::: DATA SECTION :::

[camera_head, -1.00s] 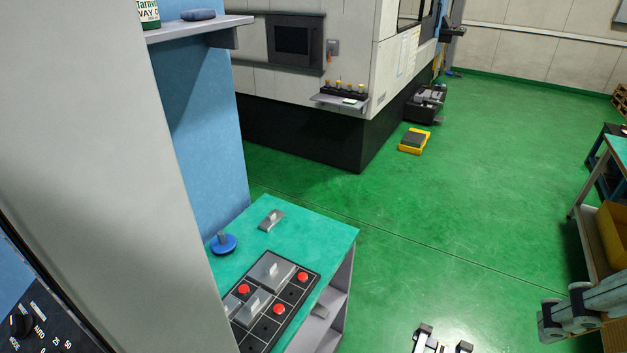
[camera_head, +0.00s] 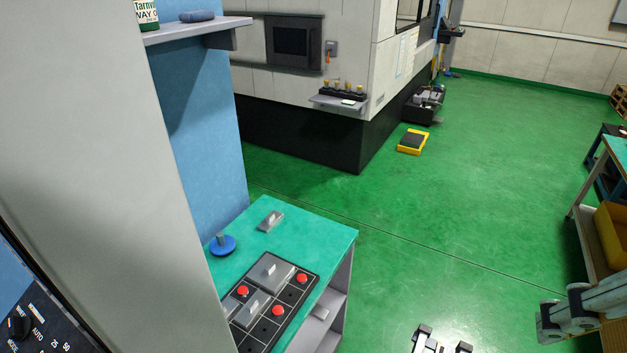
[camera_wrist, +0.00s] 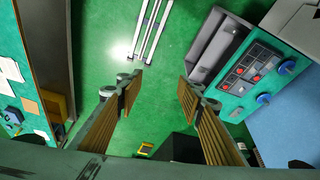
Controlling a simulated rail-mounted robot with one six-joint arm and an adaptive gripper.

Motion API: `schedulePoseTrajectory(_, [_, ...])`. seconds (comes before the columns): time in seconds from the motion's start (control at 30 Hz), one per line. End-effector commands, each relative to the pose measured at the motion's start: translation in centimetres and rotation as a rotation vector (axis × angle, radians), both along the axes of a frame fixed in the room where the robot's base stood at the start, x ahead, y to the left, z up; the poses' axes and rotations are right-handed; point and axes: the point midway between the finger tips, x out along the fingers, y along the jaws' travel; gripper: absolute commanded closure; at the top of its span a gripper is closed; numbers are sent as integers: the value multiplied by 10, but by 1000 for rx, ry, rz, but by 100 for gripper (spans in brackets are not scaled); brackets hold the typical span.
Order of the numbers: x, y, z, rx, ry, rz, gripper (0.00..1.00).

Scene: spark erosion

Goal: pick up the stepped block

:::

Every line of the material is to be quoted exactly, with no pictures carried over.

[camera_head, -1.00s] 
[camera_head, +0.00s] 
[camera_wrist, +0.00s] 
Controlling a simulated rail-mounted robot with one six-joint arm and an adaptive gripper.

Motion API: `schedulePoseTrajectory(_, [_, ...])`. seconds (comes before the columns): time in seconds from the motion's start (control at 30 Hz), one per line. End-effector commands, each relative to the pose measured at the motion's start: translation in centimetres and rotation as a rotation vector (axis × angle, radians), both along the axes of a frame fixed in the room where the robot's base stood at the start, x ahead, y to the left, z up; the poses' axes and rotations are right-handed; point and axes: the point midway between the finger tips, x out along the fingers, y along the jaws' travel; gripper: absolute commanded closure; at the top of its span a gripper is closed; numbers are sent as integers: the value multiplied by 10, but by 1000 for rx, ry, rz, but by 100 for gripper (spans in brackets are not scaled); brackets hold the typical span.
Order of the numbers: x, y, z, rx, ry, rz, gripper (0.00..1.00).

Scene: spark erosion

Goal: pick up the stepped block

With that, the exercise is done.